Les classes populaires verront-elles dans cette union de la gauche française, si elle a lieu, un vote qui parlera en son nom ? S’est-elle fait phagocyter ses thèmes et son électorat  ? 

Tout dépend de ce que l’on entend par « classes populaires ». Une étude réalisée lors de la précédente présidentielle réalisée par le politiste Luc Rouban (« Le peuple qui vote Mélenchon est-il le peuple ? ») soulignait que l’électorat du leader de France insoumise était majoritairement des électeurs peu fortunés et appartenant aux catégories populaires mais assez diplômés. Dans une conversation avec l’auteur de ces lignes, Mélenchon avait très bien anticipé le surgissement d’un véritable « Tiers Etat culturel », en France, souffrant, en premier lieu, du déclassement social.
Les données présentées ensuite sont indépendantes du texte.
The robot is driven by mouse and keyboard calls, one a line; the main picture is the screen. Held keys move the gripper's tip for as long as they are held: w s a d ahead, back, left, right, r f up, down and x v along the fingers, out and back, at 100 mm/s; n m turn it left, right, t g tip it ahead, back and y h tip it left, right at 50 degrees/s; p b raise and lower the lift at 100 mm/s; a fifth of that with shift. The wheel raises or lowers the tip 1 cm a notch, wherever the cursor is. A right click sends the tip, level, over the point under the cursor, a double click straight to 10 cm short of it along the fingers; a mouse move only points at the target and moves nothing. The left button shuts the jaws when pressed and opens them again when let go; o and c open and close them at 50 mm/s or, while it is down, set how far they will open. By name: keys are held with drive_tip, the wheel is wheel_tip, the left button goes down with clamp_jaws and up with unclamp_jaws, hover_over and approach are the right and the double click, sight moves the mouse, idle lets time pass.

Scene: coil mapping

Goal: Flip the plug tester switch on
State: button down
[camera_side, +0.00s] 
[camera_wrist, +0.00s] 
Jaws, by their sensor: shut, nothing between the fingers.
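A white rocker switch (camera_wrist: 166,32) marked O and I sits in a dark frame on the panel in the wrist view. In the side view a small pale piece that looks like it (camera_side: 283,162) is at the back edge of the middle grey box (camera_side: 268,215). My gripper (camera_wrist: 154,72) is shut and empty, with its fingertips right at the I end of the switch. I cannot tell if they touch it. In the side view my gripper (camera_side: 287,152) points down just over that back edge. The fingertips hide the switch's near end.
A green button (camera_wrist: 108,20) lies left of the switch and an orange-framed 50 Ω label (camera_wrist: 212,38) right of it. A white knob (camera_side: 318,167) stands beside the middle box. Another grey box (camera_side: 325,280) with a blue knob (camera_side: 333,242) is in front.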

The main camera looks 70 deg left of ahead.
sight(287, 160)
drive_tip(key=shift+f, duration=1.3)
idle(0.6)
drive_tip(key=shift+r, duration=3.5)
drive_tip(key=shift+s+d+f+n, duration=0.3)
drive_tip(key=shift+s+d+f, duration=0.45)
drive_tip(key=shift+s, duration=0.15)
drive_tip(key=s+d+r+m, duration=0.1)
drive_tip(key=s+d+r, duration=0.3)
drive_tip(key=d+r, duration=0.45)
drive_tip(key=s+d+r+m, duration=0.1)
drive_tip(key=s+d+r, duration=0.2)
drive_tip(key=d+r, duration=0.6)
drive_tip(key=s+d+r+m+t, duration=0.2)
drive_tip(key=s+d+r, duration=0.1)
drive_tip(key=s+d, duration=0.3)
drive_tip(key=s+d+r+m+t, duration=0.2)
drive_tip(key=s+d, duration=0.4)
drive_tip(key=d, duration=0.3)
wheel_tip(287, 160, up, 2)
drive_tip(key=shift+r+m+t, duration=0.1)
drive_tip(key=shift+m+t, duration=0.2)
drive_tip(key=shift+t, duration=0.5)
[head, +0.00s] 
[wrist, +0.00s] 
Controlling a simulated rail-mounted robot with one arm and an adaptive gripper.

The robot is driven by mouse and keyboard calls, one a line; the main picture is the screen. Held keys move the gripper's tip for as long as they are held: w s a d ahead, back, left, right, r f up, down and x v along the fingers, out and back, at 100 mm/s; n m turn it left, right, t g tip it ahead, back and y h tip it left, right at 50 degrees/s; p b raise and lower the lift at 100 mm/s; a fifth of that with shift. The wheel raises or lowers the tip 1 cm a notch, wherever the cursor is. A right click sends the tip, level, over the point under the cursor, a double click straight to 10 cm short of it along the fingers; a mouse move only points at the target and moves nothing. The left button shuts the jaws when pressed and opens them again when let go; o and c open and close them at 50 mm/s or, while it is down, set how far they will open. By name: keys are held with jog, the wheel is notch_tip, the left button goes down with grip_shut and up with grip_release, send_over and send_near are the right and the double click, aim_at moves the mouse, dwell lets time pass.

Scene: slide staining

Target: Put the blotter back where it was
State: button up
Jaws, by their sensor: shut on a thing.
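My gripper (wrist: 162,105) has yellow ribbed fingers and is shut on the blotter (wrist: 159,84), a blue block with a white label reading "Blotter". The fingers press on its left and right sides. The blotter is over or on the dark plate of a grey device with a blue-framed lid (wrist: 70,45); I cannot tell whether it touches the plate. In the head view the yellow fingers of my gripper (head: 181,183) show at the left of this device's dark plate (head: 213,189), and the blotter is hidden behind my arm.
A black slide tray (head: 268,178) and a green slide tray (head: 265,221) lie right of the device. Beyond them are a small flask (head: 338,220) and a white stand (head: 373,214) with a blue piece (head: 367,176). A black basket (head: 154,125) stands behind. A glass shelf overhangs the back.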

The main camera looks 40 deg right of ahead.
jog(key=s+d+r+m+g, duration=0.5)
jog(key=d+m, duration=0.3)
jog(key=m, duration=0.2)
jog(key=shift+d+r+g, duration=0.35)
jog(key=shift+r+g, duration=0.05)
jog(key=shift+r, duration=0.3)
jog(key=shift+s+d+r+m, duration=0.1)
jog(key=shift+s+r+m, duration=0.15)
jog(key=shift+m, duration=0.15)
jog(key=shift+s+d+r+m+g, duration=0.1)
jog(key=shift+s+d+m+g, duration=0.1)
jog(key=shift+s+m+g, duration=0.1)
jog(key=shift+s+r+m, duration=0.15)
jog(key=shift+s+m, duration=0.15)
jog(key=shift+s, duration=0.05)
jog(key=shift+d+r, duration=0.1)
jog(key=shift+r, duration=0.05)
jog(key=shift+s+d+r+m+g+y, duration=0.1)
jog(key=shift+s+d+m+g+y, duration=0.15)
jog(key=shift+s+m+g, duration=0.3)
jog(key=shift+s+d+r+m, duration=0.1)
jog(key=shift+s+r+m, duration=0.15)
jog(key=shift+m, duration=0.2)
Cet électorat se distingue donc clairement de celui de Marine Le Pen composé de salariés peu diplômés. Maintenant, il y a un élément susceptible de rassembler ces classes populaires disparates dans ses attentes : la réforme des retraites. Ce sujet est hautement incandescent pour le pouvoir en place. Cela se traduira-t-il dans les urnes ? Rien n’est moins sûr. Une grande partie des classes populaires considère que le rapport des forces va se jouer dans la rue et non dans les urnes même si le groupe France insoumise à l’Assemblée nationale a pleinement joué son rôle. Pour autant, l’attitude des mélenchonistes durant ces dernières années a légitimité le principe de la violence sociale. Elle risque fort de lui revenir en boomerang.